PROBLEM DESCRIPTION
Each line from the one containing "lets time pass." through the one containing "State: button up" is to be retyped exactly, both end lines included, and all other lines left out.

GIVEN RECORDS
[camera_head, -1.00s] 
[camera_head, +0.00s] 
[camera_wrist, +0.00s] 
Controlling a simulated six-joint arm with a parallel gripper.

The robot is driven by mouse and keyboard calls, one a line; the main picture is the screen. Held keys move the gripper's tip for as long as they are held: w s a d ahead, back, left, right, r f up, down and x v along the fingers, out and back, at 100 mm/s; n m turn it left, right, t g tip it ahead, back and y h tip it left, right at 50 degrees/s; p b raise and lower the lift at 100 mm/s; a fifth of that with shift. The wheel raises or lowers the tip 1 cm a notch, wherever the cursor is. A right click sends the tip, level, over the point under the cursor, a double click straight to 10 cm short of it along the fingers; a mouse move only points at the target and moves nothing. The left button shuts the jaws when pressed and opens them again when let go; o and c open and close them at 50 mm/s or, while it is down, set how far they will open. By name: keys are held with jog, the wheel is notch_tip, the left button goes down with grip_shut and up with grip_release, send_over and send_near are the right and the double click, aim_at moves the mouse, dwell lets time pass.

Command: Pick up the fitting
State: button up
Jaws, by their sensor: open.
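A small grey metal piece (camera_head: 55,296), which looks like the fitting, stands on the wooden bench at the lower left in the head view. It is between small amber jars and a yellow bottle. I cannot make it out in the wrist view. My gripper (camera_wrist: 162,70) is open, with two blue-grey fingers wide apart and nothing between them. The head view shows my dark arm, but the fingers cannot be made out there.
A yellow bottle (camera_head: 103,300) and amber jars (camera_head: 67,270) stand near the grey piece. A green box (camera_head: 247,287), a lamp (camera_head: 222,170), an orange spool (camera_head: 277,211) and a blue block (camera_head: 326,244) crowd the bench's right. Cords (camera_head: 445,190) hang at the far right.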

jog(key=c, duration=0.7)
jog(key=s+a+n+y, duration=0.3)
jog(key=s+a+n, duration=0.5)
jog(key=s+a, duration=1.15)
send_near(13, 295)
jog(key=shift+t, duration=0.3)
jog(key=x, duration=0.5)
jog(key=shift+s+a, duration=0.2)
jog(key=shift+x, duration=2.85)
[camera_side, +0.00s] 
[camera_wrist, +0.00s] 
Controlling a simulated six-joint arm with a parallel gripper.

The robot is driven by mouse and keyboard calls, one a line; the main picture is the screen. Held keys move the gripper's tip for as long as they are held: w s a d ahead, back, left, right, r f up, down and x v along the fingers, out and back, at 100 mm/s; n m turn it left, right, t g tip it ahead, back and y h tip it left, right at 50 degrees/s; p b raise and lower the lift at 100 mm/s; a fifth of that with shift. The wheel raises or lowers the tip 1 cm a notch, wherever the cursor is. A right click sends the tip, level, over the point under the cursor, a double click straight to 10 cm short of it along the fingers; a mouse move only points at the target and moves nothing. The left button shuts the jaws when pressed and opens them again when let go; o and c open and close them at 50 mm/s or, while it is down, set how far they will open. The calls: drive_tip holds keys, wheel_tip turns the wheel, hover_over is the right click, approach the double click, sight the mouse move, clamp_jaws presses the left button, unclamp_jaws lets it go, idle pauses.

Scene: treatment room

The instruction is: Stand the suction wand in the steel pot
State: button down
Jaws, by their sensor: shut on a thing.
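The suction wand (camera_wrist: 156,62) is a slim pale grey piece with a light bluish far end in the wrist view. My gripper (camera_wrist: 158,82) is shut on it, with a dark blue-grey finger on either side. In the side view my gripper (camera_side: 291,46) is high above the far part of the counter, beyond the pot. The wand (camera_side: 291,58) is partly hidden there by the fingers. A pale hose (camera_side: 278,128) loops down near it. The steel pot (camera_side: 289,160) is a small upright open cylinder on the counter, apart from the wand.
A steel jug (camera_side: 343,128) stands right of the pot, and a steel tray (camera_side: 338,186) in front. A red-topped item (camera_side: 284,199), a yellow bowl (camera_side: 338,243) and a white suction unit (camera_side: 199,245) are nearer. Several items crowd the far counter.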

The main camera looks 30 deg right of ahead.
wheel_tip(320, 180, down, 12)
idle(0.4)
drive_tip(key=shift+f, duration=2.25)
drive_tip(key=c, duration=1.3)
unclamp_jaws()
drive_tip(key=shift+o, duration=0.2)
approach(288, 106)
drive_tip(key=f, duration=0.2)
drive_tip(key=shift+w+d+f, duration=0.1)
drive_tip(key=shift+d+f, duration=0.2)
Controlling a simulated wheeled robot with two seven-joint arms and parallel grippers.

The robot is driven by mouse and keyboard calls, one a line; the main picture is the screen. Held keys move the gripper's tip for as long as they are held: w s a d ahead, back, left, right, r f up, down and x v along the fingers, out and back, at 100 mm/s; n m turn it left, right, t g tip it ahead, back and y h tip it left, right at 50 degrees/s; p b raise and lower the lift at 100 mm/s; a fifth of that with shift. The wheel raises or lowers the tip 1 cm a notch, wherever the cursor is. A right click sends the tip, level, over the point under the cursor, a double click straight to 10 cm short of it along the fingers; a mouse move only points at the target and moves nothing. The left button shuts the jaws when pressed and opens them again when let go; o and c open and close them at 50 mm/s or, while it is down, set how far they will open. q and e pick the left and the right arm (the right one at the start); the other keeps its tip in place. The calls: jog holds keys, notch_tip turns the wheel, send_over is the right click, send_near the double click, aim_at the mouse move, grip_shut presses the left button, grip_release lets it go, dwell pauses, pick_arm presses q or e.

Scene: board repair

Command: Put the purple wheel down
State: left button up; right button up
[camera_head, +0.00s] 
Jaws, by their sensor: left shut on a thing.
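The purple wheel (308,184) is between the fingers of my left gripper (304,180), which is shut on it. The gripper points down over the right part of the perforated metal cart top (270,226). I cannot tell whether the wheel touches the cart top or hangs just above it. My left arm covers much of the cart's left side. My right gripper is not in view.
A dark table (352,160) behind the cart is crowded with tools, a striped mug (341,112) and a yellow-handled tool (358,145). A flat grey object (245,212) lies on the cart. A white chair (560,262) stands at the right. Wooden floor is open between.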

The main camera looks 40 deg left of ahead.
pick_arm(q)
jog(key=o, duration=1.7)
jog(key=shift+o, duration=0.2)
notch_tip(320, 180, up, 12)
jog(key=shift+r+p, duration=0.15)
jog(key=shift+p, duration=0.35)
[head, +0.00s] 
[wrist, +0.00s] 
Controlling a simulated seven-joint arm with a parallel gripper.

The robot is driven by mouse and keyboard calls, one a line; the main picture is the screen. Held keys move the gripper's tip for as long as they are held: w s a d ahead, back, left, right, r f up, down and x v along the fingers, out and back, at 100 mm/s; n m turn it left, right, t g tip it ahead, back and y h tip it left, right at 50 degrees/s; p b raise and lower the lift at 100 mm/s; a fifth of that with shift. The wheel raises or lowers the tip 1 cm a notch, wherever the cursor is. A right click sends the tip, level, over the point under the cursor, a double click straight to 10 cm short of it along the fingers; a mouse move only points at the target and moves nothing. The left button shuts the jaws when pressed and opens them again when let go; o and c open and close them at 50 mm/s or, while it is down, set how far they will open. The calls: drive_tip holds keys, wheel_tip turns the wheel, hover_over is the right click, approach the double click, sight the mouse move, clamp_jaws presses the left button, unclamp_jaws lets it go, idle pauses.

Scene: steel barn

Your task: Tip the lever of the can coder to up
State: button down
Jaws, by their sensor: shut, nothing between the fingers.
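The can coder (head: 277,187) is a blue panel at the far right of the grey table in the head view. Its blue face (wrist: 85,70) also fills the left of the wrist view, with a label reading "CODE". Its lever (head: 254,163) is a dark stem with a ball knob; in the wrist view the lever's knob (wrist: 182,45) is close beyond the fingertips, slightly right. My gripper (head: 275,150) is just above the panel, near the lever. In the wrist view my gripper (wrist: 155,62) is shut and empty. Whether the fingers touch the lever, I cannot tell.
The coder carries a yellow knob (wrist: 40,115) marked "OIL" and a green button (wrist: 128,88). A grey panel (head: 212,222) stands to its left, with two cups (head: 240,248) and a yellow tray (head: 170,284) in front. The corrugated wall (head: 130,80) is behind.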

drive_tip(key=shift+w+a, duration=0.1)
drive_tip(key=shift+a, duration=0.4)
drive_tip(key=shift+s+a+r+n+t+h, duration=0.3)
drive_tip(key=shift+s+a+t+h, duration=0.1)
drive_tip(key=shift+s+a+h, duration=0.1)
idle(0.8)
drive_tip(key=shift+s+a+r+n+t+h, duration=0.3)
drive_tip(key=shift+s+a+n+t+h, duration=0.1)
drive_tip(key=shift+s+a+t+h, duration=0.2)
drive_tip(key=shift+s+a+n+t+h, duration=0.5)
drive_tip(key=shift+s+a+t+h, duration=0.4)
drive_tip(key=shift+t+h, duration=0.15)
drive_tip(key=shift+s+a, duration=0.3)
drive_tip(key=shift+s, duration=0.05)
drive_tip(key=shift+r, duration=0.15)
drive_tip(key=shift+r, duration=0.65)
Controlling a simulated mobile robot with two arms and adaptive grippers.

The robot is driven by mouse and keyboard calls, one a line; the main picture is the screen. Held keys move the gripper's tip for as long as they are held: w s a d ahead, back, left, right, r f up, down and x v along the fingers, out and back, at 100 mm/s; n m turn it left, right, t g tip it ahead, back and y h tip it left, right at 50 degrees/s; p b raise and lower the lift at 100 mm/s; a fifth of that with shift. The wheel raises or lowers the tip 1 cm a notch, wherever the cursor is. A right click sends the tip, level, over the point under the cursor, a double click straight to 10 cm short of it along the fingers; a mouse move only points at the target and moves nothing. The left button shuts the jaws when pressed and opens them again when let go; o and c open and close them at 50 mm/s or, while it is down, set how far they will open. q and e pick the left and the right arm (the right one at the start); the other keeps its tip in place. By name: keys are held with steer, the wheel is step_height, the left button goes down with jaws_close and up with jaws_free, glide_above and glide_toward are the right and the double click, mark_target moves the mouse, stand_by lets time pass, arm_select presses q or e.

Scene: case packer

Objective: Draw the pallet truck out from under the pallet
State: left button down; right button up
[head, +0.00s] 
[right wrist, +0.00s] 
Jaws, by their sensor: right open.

COMPLETE ANSWER
The robot is driven by mouse and keyboard calls, one a line; the main picture is the screen. Held keys move the gripper's tip for as long as they are held: w s a d ahead, back, left, right, r f up, down and x v along the fingers, out and back, at 100 mm/s; n m turn it left, right, t g tip it ahead, back and y h tip it left, right at 50 degrees/s; p b raise and lower the lift at 100 mm/s; a fifth of that with shift. The wheel raises or lowers the tip 1 cm a notch, wherever the cursor is. A right click sends the tip, level, over the point under the cursor, a double click straight to 10 cm short of it along the fingers; a mouse move only points at the target and moves nothing. The left button shuts the jaws when pressed and opens them again when let go; o and c open and close them at 50 mm/s or, while it is down, set how far they will open. By name: keys are held with jog, the wheel is notch_tip, the left button goes down with grip_shut and up with grip_release, send_over and send_near are the right and the double click, aim_at moves the mouse, dwell lets time pass.

Command: Pick up the fitting
State: button up

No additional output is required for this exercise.